Of course there will be looting because, with shops closed or flattened by the quake, this is the only way for people to get food and water. Haiti is one of the poorest countries in the world. I was in Port-au-Prince in 1994, the last time US troops landed there, when local people systematically tore apart police stations, taking wood, pipes and even ripping nails out of the walls. In the police station I was in there were sudden cries of alarm from those looting the top floor as they discovered that they could not get back down to the ground because the entire wooden staircase had been chopped up and stolen.

I have always liked Haitians for their courage, endurance, dignity and originality. They often manage to avoid despair in the face of the most crushing disasters or any prospect that their lives will get better. Their culture, notably their painting and music, is among the most interesting and vibrant in the world.

It is sad to hear journalists who have rushed to Haiti in the wake of the earthquake give such misleading and even racist explanations of why Haitians are so impoverished, living in shanty towns with a minimal health service, little electricity supply, insufficient clean water and roads that are like river beds.

This did not happen by accident. In the 19th century it was as if the colonial powers never forgave Haitians for staging a successful slave revolt against the French plantation owners. US marines occupied the country from 1915 to 1934. Between 1957 and 1986 the US supported Papa Doc and Baby Doc, fearful that they might be replaced by a regime sympathetic to revolutionary Cuba next door.

President Jean-Bertrand Aristide, a charismatic populist priest, was overthrown by a military coup in 1991, and restored with US help in 1994. But the Americans were always suspicious of any sign of radicalism from this spokesman for the poor and the outcast and kept him on a tight lead.
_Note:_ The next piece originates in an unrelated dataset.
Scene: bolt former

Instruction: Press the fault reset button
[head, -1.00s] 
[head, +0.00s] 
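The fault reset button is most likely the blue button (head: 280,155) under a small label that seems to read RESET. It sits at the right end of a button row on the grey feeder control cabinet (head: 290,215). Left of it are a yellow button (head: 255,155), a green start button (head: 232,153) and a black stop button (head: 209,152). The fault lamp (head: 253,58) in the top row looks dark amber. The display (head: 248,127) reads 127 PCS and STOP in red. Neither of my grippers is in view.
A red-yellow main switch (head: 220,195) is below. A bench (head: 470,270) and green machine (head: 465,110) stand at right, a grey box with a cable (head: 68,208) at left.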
Tolerated by President Clinton, Aristide was treated as a pariah by the Bush administration which systematically undermined him over three years leading up to a successful rebellion in 2004. That was led by local gangsters acting on behalf of a kleptocratic Haitian elite and supported by members of the Republican Party in the US.

So much of the criticism of President Bush has focused on his wars in Afghanistan and Iraq that his equally culpable actions in Haiti never attracted condemnation. But if the country is a failed state today, partly run by the UN, in so far as it is run by anybody, then American actions over the years have a lot to do with it.
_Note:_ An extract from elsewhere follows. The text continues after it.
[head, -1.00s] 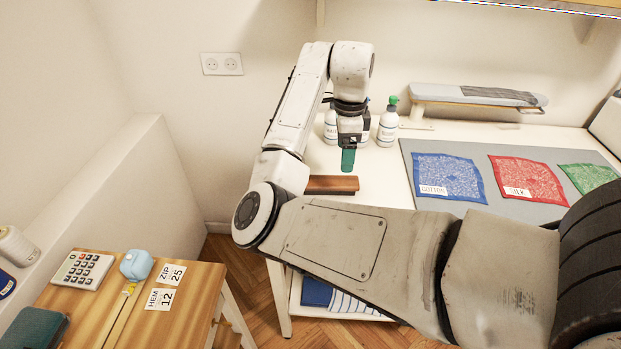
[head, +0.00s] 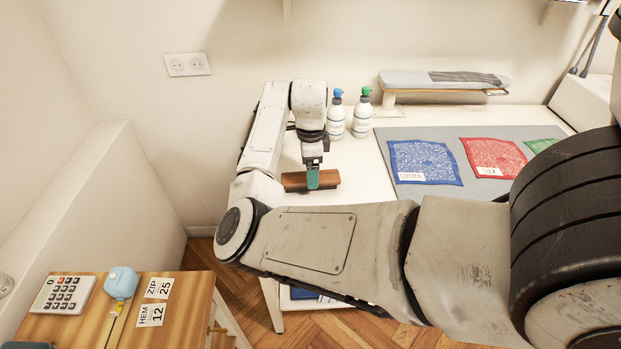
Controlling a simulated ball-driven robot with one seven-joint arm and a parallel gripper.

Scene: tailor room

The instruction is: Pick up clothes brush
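The clothes brush (head: 294,182), with a reddish-brown wooden back, lies on the white table (head: 352,158) near its left end. My gripper (head: 312,181) points down at the brush, with its green finger in front of the brush's right half. The finger overlaps the brush in the head view. Only one finger face shows, so I cannot tell whether the fingers are open, or whether they touch or hold the brush. My arm hides the table's front edge.
Two white pump bottles, one with a blue top (head: 336,116) and one with a green top (head: 362,114), stand just behind my gripper. A grey mat (head: 470,190) with folded cloths lies right. A small ironing board (head: 440,82) stands at the back. A wooden side table (head: 186,295) is at lower left.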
Haitians are now paying the price for this feeble and corrupt government structure because there is nobody to co-ordinate the most rudimentary relief and rescue efforts. Its weakness is exacerbated because aid has been funnelled through foreign NGOs. A justification for this is that less of the money is likely to be stolen, but this does not mean that much of it reaches the Haitian poor. A sour Haitian joke says that when a Haitian minister skims 15 per cent of aid money it is called "corruption" and when an NGO or aid agency takes 50 per cent it is called "overheads".

Many of the smaller government aid programmes and NGOs are run by able, energetic and selfless people, but others, often the larger ones, are little more than rackets, highly remunerative for those who run them. In Kabul and Baghdad it is astonishing how little the costly endeavours of American aid agencies have accomplished. "The wastage of aid is sky high," said a former World Bank director in Afghanistan. "There is real looting going on, mostly by private enterprises. It is a scandal." Foreign consultants in Kabul often receive $250,000 to $500,000 a year, in a country where 43 per cent of the population try to live on less than a dollar a day.

None of this bodes well for Haitians hoping for relief in the short term or a better life in the long one. The only way this will really happen is if the Haitians have a legitimate state capable of providing for the needs of its people. The US military, the UN bureaucracy or foreign NGOs are never going to do this in Haiti or anywhere else.

There is nothing very new in this. Americans often ask why it is that their occupation of Germany and Japan in 1945 succeeded so well but more than half a century later in Iraq and Afghanistan was so disastrous. The answer is that it was not the US but the efficient German and Japanese state machines which restored their countries. Where that machine was weak, as in Italy, the US occupation relied with disastrous results on corrupt and incompetent local elites, much as they do today in Iraq, Afghanistan and Haiti.